_EXERCISE REQUIREMENTS_
Copy out every line of the data exactly.

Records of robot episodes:
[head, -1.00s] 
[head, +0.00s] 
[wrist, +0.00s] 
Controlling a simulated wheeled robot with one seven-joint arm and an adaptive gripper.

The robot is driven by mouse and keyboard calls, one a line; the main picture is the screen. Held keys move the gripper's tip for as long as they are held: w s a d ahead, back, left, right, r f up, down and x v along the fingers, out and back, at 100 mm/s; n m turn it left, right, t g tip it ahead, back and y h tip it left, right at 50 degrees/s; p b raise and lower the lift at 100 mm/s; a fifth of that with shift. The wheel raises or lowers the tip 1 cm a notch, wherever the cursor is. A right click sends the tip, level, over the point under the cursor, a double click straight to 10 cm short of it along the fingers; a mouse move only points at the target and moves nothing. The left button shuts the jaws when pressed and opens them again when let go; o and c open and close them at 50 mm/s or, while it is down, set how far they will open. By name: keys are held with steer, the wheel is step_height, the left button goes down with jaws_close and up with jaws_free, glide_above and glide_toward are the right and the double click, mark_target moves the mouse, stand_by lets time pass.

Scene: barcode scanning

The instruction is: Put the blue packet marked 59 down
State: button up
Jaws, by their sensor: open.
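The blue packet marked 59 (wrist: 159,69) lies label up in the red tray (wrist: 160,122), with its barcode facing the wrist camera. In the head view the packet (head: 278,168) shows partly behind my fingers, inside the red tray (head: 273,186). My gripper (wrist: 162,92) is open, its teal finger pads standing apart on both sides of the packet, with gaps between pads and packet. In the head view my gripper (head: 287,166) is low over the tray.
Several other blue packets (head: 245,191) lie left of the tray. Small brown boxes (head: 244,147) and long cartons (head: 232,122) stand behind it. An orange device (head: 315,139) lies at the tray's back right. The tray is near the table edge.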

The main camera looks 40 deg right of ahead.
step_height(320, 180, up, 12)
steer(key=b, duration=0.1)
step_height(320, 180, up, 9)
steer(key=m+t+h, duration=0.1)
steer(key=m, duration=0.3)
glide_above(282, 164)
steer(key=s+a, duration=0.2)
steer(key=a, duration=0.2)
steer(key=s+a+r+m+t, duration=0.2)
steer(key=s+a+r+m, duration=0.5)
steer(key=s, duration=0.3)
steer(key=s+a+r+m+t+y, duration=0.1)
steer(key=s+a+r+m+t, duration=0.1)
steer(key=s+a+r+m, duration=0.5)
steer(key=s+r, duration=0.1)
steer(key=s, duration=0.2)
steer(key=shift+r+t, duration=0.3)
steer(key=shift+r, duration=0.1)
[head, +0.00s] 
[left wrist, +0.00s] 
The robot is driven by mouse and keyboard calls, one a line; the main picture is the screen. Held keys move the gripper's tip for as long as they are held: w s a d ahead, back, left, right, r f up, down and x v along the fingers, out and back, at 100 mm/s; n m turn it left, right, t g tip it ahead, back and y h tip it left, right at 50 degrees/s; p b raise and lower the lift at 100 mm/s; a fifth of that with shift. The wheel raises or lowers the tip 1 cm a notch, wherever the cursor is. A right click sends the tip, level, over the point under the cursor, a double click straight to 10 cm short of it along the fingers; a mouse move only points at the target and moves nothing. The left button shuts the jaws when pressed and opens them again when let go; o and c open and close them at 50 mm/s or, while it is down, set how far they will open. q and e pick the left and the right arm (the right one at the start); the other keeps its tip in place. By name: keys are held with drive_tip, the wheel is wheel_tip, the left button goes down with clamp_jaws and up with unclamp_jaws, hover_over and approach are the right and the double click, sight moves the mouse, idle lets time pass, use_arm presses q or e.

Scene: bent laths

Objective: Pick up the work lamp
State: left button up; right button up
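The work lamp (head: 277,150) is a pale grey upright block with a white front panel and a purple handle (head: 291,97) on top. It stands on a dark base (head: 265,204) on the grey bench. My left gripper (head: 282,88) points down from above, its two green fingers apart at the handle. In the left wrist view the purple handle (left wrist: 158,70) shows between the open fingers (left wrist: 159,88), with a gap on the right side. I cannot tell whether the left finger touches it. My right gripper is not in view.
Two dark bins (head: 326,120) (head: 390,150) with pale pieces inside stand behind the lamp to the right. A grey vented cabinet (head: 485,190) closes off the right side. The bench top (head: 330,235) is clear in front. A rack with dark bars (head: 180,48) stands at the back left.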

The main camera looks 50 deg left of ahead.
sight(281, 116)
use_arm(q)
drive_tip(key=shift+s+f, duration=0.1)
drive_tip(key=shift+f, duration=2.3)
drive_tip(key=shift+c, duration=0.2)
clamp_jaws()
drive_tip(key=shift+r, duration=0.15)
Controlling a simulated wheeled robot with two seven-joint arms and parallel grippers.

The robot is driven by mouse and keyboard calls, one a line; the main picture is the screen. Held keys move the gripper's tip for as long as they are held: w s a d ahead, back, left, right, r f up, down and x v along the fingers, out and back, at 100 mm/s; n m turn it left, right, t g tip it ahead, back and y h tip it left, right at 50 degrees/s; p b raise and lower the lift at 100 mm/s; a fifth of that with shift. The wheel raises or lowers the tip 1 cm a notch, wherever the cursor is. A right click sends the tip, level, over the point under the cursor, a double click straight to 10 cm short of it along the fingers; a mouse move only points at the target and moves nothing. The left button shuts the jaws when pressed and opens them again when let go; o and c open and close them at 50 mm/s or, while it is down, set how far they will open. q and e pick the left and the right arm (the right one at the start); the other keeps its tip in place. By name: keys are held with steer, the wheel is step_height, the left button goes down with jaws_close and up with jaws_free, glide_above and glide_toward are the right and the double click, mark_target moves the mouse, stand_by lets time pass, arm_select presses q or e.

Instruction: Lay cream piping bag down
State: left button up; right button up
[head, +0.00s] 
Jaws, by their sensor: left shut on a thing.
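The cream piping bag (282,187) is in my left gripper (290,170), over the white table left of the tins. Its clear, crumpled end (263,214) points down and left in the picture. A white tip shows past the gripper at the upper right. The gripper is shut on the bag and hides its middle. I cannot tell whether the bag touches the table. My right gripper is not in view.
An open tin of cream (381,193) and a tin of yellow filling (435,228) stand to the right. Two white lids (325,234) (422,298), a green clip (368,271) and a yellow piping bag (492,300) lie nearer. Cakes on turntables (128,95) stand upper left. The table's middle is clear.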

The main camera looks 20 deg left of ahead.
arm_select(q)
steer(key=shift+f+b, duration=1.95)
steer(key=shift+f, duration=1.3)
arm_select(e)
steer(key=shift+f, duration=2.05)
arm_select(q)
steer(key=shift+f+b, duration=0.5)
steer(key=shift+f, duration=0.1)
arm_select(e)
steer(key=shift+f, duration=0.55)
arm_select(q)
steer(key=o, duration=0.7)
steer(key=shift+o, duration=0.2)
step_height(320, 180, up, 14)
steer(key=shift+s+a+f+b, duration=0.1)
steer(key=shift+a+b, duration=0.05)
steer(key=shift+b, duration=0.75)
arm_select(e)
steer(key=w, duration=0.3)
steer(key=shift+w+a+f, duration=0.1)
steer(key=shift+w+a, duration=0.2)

_SOLUTION FOR THIS EXERCISE_
[head, -1.00s] 
[head, +0.00s] 
[wrist, +0.00s] 
Controlling a simulated wheeled robot with one seven-joint arm and an adaptive gripper.

The robot is driven by mouse and keyboard calls, one a line; the main picture is the screen. Held keys move the gripper's tip for as long as they are held: w s a d ahead, back, left, right, r f up, down and x v along the fingers, out and back, at 100 mm/s; n m turn it left, right, t g tip it ahead, back and y h tip it left, right at 50 degrees/s; p b raise and lower the lift at 100 mm/s; a fifth of that with shift. The wheel raises or lowers the tip 1 cm a notch, wherever the cursor is. A right click sends the tip, level, over the point under the cursor, a double click straight to 10 cm short of it along the fingers; a mouse move only points at the target and moves nothing. The left button shuts the jaws when pressed and opens them again when let go; o and c open and close them at 50 mm/s or, while it is down, set how far they will open. By name: keys are held with steer, the wheel is step_height, the left button goes down with jaws_close and up with jaws_free, glide_above and glide_toward are the right and the double click, mark_target moves the mouse, stand_by lets time pass.

Scene: barcode scanning

The instruction is: Put the blue packet marked 59 down
State: button up
Jaws, by their sensor: open.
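The blue packet marked 59 (wrist: 159,69) lies label up in the red tray (wrist: 160,122), with its barcode facing the wrist camera. In the head view the packet (head: 278,168) shows partly behind my fingers, inside the red tray (head: 273,186). My gripper (wrist: 162,92) is open, its teal finger pads standing apart on both sides of the packet, with gaps between pads and packet. In the head view my gripper (head: 287,166) is low over the tray.
Several other blue packets (head: 245,191) lie left of the tray. Small brown boxes (head: 244,147) and long cartons (head: 232,122) stand behind it. An orange device (head: 315,139) lies at the tray's back right. The tray is near the table edge.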

The main camera looks 40 deg right of ahead.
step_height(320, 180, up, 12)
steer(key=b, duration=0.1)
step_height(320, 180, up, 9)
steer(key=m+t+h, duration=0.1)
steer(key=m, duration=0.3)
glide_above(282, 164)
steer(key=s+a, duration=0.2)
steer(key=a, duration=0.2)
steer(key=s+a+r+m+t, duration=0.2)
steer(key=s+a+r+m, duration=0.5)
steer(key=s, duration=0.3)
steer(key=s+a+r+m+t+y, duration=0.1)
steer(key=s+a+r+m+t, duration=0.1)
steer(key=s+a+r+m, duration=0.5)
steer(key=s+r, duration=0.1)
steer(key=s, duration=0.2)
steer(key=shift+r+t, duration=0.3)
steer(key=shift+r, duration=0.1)
[head, +0.00s] 
[left wrist, +0.00s] 
The robot is driven by mouse and keyboard calls, one a line; the main picture is the screen. Held keys move the gripper's tip for as long as they are held: w s a d ahead, back, left, right, r f up, down and x v along the fingers, out and back, at 100 mm/s; n m turn it left, right, t g tip it ahead, back and y h tip it left, right at 50 degrees/s; p b raise and lower the lift at 100 mm/s; a fifth of that with shift. The wheel raises or lowers the tip 1 cm a notch, wherever the cursor is. A right click sends the tip, level, over the point under the cursor, a double click straight to 10 cm short of it along the fingers; a mouse move only points at the target and moves nothing. The left button shuts the jaws when pressed and opens them again when let go; o and c open and close them at 50 mm/s or, while it is down, set how far they will open. q and e pick the left and the right arm (the right one at the start); the other keeps its tip in place. By name: keys are held with drive_tip, the wheel is wheel_tip, the left button goes down with clamp_jaws and up with unclamp_jaws, hover_over and approach are the right and the double click, sight moves the mouse, idle lets time pass, use_arm presses q or e.

Scene: bent laths

Objective: Pick up the work lamp
State: left button up; right button up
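The work lamp (head: 277,150) is a pale grey upright block with a white front panel and a purple handle (head: 291,97) on top. It stands on a dark base (head: 265,204) on the grey bench. My left gripper (head: 282,88) points down from above, its two green fingers apart at the handle. In the left wrist view the purple handle (left wrist: 158,70) shows between the open fingers (left wrist: 159,88), with a gap on the right side. I cannot tell whether the left finger touches it. My right gripper is not in view.
Two dark bins (head: 326,120) (head: 390,150) with pale pieces inside stand behind the lamp to the right. A grey vented cabinet (head: 485,190) closes off the right side. The bench top (head: 330,235) is clear in front. A rack with dark bars (head: 180,48) stands at the back left.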

The main camera looks 50 deg left of ahead.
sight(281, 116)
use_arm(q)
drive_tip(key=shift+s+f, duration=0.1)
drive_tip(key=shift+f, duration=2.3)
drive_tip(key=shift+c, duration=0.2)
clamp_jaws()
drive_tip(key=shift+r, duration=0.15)
Controlling a simulated wheeled robot with two seven-joint arms and parallel grippers.

The robot is driven by mouse and keyboard calls, one a line; the main picture is the screen. Held keys move the gripper's tip for as long as they are held: w s a d ahead, back, left, right, r f up, down and x v along the fingers, out and back, at 100 mm/s; n m turn it left, right, t g tip it ahead, back and y h tip it left, right at 50 degrees/s; p b raise and lower the lift at 100 mm/s; a fifth of that with shift. The wheel raises or lowers the tip 1 cm a notch, wherever the cursor is. A right click sends the tip, level, over the point under the cursor, a double click straight to 10 cm short of it along the fingers; a mouse move only points at the target and moves nothing. The left button shuts the jaws when pressed and opens them again when let go; o and c open and close them at 50 mm/s or, while it is down, set how far they will open. q and e pick the left and the right arm (the right one at the start); the other keeps its tip in place. By name: keys are held with steer, the wheel is step_height, the left button goes down with jaws_close and up with jaws_free, glide_above and glide_toward are the right and the double click, mark_target moves the mouse, stand_by lets time pass, arm_select presses q or e.

Instruction: Lay cream piping bag down
State: left button up; right button up
[head, +0.00s] 
Jaws, by their sensor: left shut on a thing.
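The cream piping bag (282,187) is in my left gripper (290,170), over the white table left of the tins. Its clear, crumpled end (263,214) points down and left in the picture. A white tip shows past the gripper at the upper right. The gripper is shut on the bag and hides its middle. I cannot tell whether the bag touches the table. My right gripper is not in view.
An open tin of cream (381,193) and a tin of yellow filling (435,228) stand to the right. Two white lids (325,234) (422,298), a green clip (368,271) and a yellow piping bag (492,300) lie nearer. Cakes on turntables (128,95) stand upper left. The table's middle is clear.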

The main camera looks 20 deg left of ahead.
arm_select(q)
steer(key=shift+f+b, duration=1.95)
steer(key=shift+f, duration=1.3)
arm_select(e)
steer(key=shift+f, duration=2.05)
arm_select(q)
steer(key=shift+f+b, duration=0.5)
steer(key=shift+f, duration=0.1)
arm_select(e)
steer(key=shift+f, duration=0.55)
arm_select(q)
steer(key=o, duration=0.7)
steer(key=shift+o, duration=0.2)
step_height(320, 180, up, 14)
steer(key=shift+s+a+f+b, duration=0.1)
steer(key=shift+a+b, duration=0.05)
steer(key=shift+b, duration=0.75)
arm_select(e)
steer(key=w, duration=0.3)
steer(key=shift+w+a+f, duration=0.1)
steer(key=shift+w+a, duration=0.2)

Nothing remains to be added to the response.